— Required work —
Can you transcribe every line exactly and leave the pictures behind?

====

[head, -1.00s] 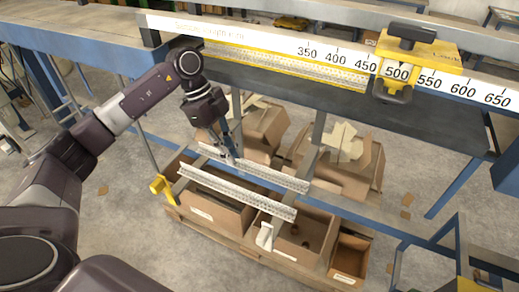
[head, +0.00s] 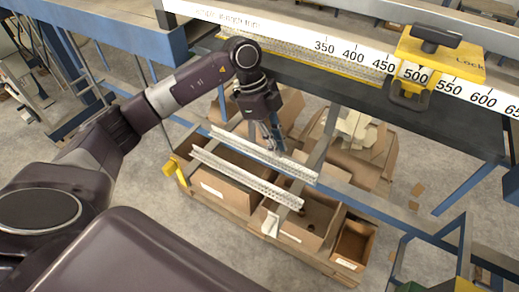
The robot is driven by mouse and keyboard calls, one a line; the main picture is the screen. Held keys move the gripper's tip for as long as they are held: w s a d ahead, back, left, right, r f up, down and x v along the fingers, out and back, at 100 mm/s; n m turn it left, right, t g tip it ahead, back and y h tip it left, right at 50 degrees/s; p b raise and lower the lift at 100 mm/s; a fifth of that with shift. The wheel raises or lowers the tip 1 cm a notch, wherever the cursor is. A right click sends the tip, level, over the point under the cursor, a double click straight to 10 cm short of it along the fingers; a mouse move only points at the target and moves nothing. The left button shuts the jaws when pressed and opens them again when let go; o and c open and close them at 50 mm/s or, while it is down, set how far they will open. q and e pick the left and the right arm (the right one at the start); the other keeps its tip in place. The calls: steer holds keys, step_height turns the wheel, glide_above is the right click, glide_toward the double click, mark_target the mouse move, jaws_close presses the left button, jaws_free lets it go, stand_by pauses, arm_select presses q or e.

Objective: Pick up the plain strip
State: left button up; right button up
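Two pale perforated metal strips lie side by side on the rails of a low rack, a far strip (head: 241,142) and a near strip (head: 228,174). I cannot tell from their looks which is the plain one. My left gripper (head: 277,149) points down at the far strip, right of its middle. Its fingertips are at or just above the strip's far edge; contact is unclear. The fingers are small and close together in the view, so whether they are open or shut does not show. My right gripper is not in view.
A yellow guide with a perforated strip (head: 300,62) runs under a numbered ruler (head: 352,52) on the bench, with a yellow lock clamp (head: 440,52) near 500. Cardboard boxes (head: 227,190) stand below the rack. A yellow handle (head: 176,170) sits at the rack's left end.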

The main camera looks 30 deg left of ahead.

====

— Full answer —
[head, -1.00s] 
[head, +0.00s] 
The robot is driven by mouse and keyboard calls, one a line; the main picture is the screen. Held keys move the gripper's tip for as long as they are held: w s a d ahead, back, left, right, r f up, down and x v along the fingers, out and back, at 100 mm/s; n m turn it left, right, t g tip it ahead, back and y h tip it left, right at 50 degrees/s; p b raise and lower the lift at 100 mm/s; a fifth of that with shift. The wheel raises or lowers the tip 1 cm a notch, wherever the cursor is. A right click sends the tip, level, over the point under the cursor, a double click straight to 10 cm short of it along the fingers; a mouse move only points at the target and moves nothing. The left button shuts the jaws when pressed and opens them again when let go; o and c open and close them at 50 mm/s or, while it is down, set how far they will open. q and e pick the left and the right arm (the right one at the start); the other keeps its tip in place. The calls: steer holds keys, step_height turns the wheel, glide_above is the right click, glide_toward the double click, mark_target the mouse move, jaws_close presses the left button, jaws_free lets it go, stand_by pauses, arm_select presses q or e.

Objective: Pick up the plain strip
State: left button up; right button up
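Two pale perforated metal strips lie side by side on the rails of a low rack, a far strip (head: 241,142) and a near strip (head: 228,174). I cannot tell from their looks which is the plain one. My left gripper (head: 277,149) points down at the far strip, right of its middle. Its fingertips are at or just above the strip's far edge; contact is unclear. The fingers are small and close together in the view, so whether they are open or shut does not show. My right gripper is not in view.
A yellow guide with a perforated strip (head: 300,62) runs under a numbered ruler (head: 352,52) on the bench, with a yellow lock clamp (head: 440,52) near 500. Cardboard boxes (head: 227,190) stand below the rack. A yellow handle (head: 176,170) sits at the rack's left end.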

The main camera looks 30 deg left of ahead.

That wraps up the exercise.